Coaching consistent service

Question:

How do I convince all servers to be consistent with their good service? Regular good tippers sometimes get better service than new or occasional diners.

– Mike Fisher, Owner, Country Gardens Restaurant, Parkesburg, PA

Answer:

Remnants of the history of tipping, adding a little extra “to insure promptitude” are clearly evident in your restaurant. Known good tippers get extra good service. Even now, when tipping at least fifteen percent on every check is the norm, we have all seen servers fighting to avoid tables seating notoriously poorly-tipping guests and angling to get generous regulars in their sections.

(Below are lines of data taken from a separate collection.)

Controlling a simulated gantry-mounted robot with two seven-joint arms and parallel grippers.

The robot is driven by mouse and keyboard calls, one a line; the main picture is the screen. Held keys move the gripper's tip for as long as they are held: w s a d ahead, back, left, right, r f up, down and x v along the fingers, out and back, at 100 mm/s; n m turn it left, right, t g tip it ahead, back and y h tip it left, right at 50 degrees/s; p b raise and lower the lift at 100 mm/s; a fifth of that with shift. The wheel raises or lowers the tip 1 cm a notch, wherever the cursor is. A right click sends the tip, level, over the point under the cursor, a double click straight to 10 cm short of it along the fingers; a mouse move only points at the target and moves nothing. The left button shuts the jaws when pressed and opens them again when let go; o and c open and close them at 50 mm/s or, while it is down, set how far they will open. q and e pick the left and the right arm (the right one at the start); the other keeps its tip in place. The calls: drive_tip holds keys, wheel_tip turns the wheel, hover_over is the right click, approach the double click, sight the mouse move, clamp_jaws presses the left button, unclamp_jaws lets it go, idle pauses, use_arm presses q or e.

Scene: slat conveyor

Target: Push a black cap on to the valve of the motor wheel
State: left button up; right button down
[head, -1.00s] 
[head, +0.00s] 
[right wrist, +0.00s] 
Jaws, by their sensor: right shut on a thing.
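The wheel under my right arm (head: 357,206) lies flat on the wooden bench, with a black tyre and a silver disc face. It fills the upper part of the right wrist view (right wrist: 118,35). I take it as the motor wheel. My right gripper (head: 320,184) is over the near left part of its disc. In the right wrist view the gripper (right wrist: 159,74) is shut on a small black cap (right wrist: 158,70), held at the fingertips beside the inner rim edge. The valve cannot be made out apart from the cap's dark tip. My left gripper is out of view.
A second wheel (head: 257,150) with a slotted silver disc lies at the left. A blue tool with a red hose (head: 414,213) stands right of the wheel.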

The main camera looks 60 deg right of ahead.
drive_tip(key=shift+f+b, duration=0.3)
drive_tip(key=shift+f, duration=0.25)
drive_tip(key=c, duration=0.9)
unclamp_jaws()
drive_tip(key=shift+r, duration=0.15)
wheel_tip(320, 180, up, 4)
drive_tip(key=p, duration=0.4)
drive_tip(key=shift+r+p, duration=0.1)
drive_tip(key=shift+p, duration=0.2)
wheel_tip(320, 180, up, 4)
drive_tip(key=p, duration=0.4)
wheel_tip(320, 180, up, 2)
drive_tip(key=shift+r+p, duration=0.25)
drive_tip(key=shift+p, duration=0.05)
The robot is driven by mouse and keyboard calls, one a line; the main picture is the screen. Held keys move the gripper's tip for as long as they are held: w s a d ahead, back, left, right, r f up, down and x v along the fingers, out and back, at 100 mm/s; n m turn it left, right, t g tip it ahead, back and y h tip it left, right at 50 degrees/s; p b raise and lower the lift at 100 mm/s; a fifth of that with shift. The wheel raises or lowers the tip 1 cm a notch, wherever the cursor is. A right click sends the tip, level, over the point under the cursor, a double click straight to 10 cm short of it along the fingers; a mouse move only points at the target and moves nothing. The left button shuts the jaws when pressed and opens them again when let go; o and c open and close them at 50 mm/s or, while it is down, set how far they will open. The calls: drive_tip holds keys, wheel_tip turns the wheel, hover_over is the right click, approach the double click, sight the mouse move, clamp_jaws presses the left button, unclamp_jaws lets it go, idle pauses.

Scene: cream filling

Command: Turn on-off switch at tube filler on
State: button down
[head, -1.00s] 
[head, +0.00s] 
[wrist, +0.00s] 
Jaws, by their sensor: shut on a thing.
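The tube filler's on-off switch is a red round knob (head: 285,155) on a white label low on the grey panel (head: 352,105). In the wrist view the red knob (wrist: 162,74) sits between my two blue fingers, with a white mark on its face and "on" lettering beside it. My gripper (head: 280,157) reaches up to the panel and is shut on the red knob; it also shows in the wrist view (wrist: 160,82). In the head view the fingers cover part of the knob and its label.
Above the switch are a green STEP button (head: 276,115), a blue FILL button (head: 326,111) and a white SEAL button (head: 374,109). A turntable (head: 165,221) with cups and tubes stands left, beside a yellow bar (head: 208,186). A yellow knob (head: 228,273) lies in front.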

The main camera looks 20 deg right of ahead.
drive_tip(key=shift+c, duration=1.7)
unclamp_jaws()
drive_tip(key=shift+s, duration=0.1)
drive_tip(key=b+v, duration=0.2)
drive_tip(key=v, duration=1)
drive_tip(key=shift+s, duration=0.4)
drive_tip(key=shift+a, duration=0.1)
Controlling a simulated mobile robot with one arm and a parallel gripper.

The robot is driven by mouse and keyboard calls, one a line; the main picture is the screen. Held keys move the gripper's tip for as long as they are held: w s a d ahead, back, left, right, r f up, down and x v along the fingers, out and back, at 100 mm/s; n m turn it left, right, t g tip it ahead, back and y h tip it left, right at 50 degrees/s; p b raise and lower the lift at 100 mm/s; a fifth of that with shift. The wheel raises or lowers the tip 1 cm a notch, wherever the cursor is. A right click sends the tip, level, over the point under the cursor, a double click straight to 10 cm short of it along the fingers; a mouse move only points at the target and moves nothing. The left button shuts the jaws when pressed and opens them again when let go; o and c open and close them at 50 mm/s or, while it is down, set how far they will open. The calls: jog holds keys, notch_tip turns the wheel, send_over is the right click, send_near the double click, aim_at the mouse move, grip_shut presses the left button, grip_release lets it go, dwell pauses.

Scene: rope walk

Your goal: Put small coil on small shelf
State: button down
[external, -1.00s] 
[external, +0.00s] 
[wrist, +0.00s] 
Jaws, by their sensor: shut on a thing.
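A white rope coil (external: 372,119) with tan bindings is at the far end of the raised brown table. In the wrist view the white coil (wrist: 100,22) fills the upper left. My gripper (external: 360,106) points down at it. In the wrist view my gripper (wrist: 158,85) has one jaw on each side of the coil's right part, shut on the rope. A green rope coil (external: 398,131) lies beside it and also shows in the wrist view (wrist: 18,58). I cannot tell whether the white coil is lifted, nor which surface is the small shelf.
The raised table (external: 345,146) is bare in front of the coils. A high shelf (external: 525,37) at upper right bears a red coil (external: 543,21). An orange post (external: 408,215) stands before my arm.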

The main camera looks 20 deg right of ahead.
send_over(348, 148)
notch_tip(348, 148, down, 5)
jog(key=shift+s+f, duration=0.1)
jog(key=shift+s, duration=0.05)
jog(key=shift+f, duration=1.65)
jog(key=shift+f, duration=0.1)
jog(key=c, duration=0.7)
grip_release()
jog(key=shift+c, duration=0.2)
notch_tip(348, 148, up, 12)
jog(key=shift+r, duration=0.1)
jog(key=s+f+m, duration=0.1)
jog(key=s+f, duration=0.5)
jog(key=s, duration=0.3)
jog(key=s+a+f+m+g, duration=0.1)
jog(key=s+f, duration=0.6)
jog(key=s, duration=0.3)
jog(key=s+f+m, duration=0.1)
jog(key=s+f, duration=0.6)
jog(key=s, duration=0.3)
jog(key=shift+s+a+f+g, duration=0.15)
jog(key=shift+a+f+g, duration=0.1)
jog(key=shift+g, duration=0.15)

In many ways, servers narrowly focused on tips create a self-fulfilling prophecy. Servers size up new guests, perhaps expecting that they will not be generous tippers and, sure enough, after receiving indifferent service, they aren’t. This is well known as a problem among servers assigned to tables of African American guests and European visitors.

I would suggest three strategies for handling this problem:

  1. Cash out at the end. Some operations have servers taking their tips after each check is paid. So if a guest pays a $33 with $40 and tells the server to “keep the change,” the server immediately calculates the tip and pockets the difference, matching the size of the tip to the guest. If management or a designated cashier collects the checks throughout the shift and cashes out servers at the end of the night, easy thanks to your POS system, servers focus less on individual guests.
  2. Share. Restaurants that pool tips among all servers have less in-fighting over who serves which table. Generous regulars will get good service anyway, regardless of the section where they sit.
  3. Train. Teach servers to abide by an uncompromising standard of service and call them out for any deviations, no matter the guest affected.

Ultimately, the problem of known good tippers getting better service than other guests isn’t a bad problem to have. But focus on raising the bottom rather than leveling the top so that servers treat all guests the way they treat their favorites.